- _WHAT IS EXPECTED_
Each line of the material below should be reproduced exactly.

........

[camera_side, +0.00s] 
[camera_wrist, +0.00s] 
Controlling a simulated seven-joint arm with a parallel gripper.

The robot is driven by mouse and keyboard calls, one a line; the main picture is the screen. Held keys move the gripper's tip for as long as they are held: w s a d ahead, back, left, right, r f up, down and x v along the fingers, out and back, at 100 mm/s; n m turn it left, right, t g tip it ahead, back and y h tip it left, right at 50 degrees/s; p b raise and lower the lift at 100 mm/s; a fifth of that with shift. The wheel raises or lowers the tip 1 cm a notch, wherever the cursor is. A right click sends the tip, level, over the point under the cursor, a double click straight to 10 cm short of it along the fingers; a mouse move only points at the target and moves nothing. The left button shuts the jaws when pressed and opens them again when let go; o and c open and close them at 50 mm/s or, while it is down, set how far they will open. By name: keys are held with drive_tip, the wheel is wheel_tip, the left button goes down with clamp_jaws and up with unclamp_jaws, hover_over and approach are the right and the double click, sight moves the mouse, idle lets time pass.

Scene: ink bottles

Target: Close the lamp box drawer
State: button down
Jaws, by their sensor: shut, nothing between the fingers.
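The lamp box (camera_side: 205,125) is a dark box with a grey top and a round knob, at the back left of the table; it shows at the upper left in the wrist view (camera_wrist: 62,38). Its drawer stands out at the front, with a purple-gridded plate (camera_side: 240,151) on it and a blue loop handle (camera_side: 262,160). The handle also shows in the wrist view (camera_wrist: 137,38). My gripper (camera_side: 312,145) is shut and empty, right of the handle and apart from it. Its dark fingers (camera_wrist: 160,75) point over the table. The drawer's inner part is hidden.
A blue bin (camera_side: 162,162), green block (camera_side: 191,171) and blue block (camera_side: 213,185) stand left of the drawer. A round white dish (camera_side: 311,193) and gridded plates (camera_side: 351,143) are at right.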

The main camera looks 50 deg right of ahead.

........

- _OUTPUT FOR THIS TASK_
[camera_side, +0.00s] 
[camera_wrist, +0.00s] 
Controlling a simulated seven-joint arm with a parallel gripper.

The robot is driven by mouse and keyboard calls, one a line; the main picture is the screen. Held keys move the gripper's tip for as long as they are held: w s a d ahead, back, left, right, r f up, down and x v along the fingers, out and back, at 100 mm/s; n m turn it left, right, t g tip it ahead, back and y h tip it left, right at 50 degrees/s; p b raise and lower the lift at 100 mm/s; a fifth of that with shift. The wheel raises or lowers the tip 1 cm a notch, wherever the cursor is. A right click sends the tip, level, over the point under the cursor, a double click straight to 10 cm short of it along the fingers; a mouse move only points at the target and moves nothing. The left button shuts the jaws when pressed and opens them again when let go; o and c open and close them at 50 mm/s or, while it is down, set how far they will open. By name: keys are held with drive_tip, the wheel is wheel_tip, the left button goes down with clamp_jaws and up with unclamp_jaws, hover_over and approach are the right and the double click, sight moves the mouse, idle lets time pass.

Scene: ink bottles

Target: Close the lamp box drawer
State: button down
Jaws, by their sensor: shut, nothing between the fingers.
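The lamp box (camera_side: 205,125) is a dark box with a grey top and a round knob, at the back left of the table; it shows at the upper left in the wrist view (camera_wrist: 62,38). Its drawer stands out at the front, with a purple-gridded plate (camera_side: 240,151) on it and a blue loop handle (camera_side: 262,160). The handle also shows in the wrist view (camera_wrist: 137,38). My gripper (camera_side: 312,145) is shut and empty, right of the handle and apart from it. Its dark fingers (camera_wrist: 160,75) point over the table. The drawer's inner part is hidden.
A blue bin (camera_side: 162,162), green block (camera_side: 191,171) and blue block (camera_side: 213,185) stand left of the drawer. A round white dish (camera_side: 311,193) and gridded plates (camera_side: 351,143) are at right.

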The main camera looks 50 deg right of ahead.

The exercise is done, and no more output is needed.